## Request
Set down exactly the lines in the records below that run from the line with "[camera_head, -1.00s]" to the line with "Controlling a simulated", inclusive, and nothing more.

#### Data to process

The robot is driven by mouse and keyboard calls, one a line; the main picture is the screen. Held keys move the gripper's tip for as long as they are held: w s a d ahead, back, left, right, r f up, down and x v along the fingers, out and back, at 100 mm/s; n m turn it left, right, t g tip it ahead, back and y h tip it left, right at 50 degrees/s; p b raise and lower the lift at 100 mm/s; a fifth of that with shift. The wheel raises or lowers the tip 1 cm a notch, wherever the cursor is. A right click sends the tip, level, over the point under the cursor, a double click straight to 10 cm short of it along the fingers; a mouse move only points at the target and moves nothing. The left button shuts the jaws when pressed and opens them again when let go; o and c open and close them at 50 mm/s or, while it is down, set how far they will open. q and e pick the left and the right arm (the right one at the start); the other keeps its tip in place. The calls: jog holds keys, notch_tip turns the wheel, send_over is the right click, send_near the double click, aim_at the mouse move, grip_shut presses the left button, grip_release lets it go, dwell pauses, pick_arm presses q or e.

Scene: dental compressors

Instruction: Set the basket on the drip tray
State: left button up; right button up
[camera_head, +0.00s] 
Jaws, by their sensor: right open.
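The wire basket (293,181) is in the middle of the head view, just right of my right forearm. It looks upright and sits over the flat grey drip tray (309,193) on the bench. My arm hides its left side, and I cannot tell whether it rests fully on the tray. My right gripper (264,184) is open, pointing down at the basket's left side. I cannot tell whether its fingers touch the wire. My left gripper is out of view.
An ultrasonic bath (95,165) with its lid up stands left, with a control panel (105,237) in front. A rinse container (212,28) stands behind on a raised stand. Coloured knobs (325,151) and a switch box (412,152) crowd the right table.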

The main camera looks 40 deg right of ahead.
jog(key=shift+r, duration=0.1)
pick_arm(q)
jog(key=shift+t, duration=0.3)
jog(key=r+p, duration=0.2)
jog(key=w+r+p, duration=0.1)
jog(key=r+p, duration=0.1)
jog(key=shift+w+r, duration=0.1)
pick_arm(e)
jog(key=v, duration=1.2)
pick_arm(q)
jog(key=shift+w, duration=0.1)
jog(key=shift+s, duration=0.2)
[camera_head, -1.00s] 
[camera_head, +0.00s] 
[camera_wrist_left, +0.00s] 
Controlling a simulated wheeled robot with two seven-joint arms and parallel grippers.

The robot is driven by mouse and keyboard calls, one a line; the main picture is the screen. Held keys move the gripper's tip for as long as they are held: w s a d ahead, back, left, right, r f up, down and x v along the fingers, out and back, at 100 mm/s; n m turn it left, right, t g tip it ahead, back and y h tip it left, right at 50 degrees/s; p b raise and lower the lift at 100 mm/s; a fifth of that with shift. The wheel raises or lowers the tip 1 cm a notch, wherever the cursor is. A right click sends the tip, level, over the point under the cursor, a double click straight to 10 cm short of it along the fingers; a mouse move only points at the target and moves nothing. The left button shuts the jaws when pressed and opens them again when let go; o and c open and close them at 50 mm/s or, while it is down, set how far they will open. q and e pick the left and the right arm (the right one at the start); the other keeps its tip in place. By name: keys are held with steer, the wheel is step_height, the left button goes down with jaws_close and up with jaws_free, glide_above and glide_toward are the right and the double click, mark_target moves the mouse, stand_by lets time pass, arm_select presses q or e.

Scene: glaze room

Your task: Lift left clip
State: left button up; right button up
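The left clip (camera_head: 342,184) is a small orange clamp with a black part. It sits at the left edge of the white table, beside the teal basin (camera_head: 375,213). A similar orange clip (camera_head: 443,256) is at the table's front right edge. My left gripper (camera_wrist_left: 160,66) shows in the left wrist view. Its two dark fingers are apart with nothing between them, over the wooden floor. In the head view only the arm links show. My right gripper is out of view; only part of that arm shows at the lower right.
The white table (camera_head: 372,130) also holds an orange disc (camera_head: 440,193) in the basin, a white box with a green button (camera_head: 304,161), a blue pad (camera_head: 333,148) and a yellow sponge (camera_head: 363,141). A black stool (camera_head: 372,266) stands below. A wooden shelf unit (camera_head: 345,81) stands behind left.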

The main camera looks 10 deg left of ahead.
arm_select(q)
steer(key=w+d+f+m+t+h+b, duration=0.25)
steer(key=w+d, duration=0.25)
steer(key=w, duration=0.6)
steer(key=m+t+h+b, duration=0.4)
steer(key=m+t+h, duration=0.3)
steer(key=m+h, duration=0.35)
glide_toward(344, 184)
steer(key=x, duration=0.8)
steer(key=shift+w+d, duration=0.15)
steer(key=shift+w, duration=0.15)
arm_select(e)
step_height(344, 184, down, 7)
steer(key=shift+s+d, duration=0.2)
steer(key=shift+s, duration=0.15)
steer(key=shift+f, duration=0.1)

########

## The result
[camera_head, -1.00s] 
[camera_head, +0.00s] 
[camera_wrist_left, +0.00s] 
Controlling a simulated wheeled robot with two seven-joint arms and parallel grippers.

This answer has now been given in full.